2024-25 Edition

Comparative Literature, M.A.

Two features give Comparative Literature at UC Irvine its distinctive character. First, the department is committed to a conception of transnational comparatism in which the Euro-American zone is not accorded any privileged position while literatures and cultures of the Americas, Asia, Africa, and Latin America - the literatures of the colonized more generally - are accorded their rightful place. Second, the department trains its students in a range of theoretical perspectives that have been transforming scholarship over the past few decades. Ph.D. students in Comparative Literature pursue research that values lines of inquiry over pre-set national and genre categories.

The program views literary texts as one among many contexts of cultural production, such as environmental practices, rural and urban space production, and film images and visual representation. The interdisciplinary nature of the program involves reciprocal and mutually transformative relations with critical theory, informed by such well-established modes of thought as Marxism and psychoanalysis. Intensive, sustained work in critical theory is as important a part of the Ph.D. program as the study of literatures and literary pedagogies.

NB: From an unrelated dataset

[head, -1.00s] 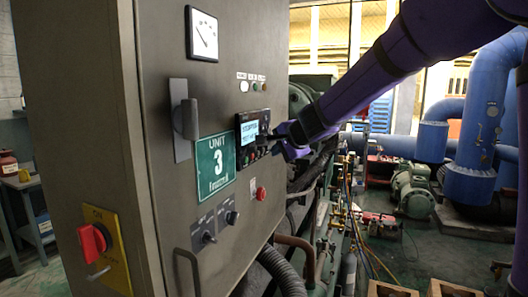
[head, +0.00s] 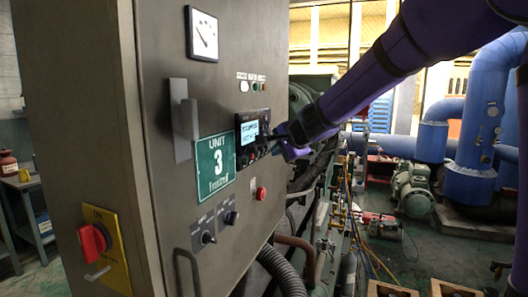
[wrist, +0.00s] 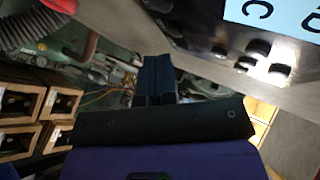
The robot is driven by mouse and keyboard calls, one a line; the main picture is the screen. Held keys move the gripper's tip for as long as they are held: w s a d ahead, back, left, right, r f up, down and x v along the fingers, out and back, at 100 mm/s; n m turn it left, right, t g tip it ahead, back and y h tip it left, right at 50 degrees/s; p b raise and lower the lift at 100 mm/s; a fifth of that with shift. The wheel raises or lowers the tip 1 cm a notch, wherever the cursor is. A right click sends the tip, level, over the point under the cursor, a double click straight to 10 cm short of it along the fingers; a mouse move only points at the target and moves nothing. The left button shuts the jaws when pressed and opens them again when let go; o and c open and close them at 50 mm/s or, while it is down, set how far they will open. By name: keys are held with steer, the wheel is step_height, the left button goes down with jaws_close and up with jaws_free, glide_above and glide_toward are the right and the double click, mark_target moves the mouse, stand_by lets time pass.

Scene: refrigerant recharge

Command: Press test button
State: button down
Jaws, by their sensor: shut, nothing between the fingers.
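A control panel (head: 252,130) with a lit blue-white display is set in the grey cabinet door. Small round buttons sit below the display, partly hidden by my gripper in the head view. In the wrist view several dark buttons (wrist: 258,48) show at the upper right, beside part of the display (wrist: 285,15). I cannot read which one is the test button. My gripper (head: 268,138) is shut and empty, with its fingertips close to the panel's right side. In the wrist view its dark fingers (wrist: 156,75) lie together, left of the buttons. I cannot tell whether they touch anything.
The cabinet door also carries a handle (head: 185,120), a green Unit 3 sign (head: 215,165), a red button (head: 262,193) and two black knobs (head: 208,238). A red switch (head: 92,243) is on the cabinet's side. Pipes and machinery stand right of the cabinet.

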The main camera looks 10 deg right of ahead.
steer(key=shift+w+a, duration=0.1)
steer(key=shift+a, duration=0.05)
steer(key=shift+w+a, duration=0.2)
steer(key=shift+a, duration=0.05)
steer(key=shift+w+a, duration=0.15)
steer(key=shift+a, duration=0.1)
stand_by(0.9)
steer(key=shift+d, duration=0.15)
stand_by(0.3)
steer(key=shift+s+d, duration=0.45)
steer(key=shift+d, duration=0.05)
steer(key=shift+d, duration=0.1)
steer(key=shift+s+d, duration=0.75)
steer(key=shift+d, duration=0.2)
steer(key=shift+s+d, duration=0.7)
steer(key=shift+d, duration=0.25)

The M.A. is considered to be a step toward the Ph.D.; only students intending to complete the doctorate are admitted to the program. Applicants must hold a B.A. or equivalent degree and should normally have majored in Comparative Literature or another major involving cultural study. Majors in other disciplines (e.g., philosophy or history) will be considered seriously, provided that a sufficient background in literary and cultural studies and in at least one foreign language is demonstrated.

The M.A. is considered to be a step toward the Ph.D.; only students intending to complete the doctorate are admitted to the program. Applicants must hold a B.A. or equivalent degree and should normally have majored in Comparative Literature or another major involving cultural study. Majors in other disciplines (e.g., philosophy or history) will be considered seriously, provided that a sufficient background in literary and cultural studies and in at least one foreign language is demonstrated.

Requirements

Entering students are assigned a faculty advisor who usually serves as the chair of the student’s M.A. examination committee (which consists of at least two other members of the faculty). Nine courses and an examination are required to complete the degree. The normal academic load for both M.A. and Ph.D. candidates is three courses a quarter; teaching assistants take two courses in addition to earning credit for University teaching. Only in exceptional circumstances will students be permitted to undertake programs of less than six full courses during the academic year.

Examination

The M.A. examination is normally taken during the fifth quarter. For the examination, the candidate submits an M.A. paper and a statement of purpose outlining past and future course work and preliminary plans for the Ph.D. qualifying examination. The M.A. examination consists of a discussion of the student’s paper and the statement of purpose. In practice, it resembles an extended advising session, but with particularly close attention to the student’s paper.